[Robot task records]
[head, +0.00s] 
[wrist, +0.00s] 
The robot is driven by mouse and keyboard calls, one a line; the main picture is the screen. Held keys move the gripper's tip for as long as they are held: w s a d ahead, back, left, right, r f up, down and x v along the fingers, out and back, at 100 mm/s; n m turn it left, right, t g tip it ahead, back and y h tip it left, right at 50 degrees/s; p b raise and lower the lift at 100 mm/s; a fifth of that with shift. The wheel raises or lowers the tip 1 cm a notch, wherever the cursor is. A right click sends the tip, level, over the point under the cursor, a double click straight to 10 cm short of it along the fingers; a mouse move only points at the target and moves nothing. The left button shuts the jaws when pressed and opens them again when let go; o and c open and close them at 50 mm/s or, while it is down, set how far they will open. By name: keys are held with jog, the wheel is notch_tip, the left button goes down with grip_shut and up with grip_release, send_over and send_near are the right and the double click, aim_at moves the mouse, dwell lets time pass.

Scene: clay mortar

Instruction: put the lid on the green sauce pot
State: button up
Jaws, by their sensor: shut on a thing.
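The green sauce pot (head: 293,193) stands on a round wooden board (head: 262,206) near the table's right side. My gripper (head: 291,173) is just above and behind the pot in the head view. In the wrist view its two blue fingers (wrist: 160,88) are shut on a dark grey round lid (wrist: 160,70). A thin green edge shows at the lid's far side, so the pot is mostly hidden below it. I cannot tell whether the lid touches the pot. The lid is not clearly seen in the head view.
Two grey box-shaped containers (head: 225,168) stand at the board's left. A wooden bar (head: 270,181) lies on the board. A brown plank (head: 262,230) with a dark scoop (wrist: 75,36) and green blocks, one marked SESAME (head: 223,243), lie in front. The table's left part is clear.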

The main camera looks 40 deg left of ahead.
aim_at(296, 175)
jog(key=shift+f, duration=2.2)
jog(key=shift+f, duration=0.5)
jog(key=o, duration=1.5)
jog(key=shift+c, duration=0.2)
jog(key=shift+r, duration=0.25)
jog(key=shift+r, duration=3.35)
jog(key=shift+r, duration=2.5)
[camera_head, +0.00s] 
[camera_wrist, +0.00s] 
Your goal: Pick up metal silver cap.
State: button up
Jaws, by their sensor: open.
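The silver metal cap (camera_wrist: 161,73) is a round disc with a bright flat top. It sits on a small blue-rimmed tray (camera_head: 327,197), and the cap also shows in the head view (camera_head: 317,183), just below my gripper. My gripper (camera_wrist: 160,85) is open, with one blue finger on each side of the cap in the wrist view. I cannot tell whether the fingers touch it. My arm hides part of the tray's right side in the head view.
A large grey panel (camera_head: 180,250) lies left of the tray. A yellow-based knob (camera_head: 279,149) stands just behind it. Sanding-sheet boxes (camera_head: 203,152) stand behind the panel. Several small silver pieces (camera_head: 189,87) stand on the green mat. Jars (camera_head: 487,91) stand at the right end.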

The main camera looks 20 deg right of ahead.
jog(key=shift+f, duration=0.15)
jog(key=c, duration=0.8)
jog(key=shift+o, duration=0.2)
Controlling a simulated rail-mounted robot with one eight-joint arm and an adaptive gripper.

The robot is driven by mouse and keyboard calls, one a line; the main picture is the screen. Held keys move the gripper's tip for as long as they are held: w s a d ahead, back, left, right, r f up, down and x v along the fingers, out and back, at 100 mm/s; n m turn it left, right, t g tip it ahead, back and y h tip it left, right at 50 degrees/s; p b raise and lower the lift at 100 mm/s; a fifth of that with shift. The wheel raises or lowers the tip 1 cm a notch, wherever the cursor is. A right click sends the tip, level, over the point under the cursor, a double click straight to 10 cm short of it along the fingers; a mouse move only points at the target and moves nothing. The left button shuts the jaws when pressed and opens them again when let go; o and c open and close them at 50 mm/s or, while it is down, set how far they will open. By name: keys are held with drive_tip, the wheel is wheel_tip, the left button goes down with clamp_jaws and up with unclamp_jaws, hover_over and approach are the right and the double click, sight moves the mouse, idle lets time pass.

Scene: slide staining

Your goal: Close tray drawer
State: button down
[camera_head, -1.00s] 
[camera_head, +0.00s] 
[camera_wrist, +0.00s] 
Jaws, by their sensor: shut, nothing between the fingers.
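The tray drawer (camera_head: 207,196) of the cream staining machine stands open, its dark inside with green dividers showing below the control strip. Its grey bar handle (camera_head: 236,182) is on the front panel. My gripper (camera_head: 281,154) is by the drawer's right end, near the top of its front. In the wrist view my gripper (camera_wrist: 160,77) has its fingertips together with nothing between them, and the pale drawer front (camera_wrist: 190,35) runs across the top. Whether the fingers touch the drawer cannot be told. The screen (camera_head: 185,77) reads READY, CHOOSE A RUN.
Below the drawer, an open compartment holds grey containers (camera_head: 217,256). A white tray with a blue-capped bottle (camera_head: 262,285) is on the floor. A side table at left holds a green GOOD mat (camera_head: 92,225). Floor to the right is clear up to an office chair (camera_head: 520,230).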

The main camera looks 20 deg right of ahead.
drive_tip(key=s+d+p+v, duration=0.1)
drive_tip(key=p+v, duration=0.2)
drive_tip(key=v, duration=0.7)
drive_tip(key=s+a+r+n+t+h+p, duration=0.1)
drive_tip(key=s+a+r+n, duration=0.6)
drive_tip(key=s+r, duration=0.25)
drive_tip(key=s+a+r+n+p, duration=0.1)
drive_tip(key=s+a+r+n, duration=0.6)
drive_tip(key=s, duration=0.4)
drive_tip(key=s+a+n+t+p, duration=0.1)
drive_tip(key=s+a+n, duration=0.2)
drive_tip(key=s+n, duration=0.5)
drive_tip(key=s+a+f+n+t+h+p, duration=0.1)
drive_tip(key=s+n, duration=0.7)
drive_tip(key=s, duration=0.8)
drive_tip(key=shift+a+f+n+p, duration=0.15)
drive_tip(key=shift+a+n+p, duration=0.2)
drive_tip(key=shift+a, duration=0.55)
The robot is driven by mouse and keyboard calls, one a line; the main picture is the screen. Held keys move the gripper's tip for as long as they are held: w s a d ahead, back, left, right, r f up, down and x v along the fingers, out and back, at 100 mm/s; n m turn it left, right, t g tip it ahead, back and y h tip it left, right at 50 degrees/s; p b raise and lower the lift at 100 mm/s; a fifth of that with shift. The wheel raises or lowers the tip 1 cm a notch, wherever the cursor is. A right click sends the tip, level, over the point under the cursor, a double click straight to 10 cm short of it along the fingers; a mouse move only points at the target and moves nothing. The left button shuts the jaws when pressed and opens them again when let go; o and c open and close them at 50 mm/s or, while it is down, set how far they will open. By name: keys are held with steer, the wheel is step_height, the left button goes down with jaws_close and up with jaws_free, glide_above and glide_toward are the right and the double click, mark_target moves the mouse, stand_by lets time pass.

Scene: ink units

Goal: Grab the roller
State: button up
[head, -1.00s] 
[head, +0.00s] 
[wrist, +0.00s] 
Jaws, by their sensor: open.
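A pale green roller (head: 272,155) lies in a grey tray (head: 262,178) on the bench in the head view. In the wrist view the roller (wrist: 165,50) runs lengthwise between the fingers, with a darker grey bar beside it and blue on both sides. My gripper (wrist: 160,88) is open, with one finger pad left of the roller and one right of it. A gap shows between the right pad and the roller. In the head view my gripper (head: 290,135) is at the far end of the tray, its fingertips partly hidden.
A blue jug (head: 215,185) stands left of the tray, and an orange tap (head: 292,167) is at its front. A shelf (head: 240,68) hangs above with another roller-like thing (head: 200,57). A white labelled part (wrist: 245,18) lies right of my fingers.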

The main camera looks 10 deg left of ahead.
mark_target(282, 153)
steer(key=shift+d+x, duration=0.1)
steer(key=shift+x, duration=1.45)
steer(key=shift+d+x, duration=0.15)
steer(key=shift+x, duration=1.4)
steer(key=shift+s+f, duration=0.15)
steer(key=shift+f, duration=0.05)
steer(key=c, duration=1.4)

- Task -
Look over the records above and copy each line that includes the string "Your".

- Reply to the task -
Your goal: Pick up metal silver cap.
Your goal: Close tray drawer

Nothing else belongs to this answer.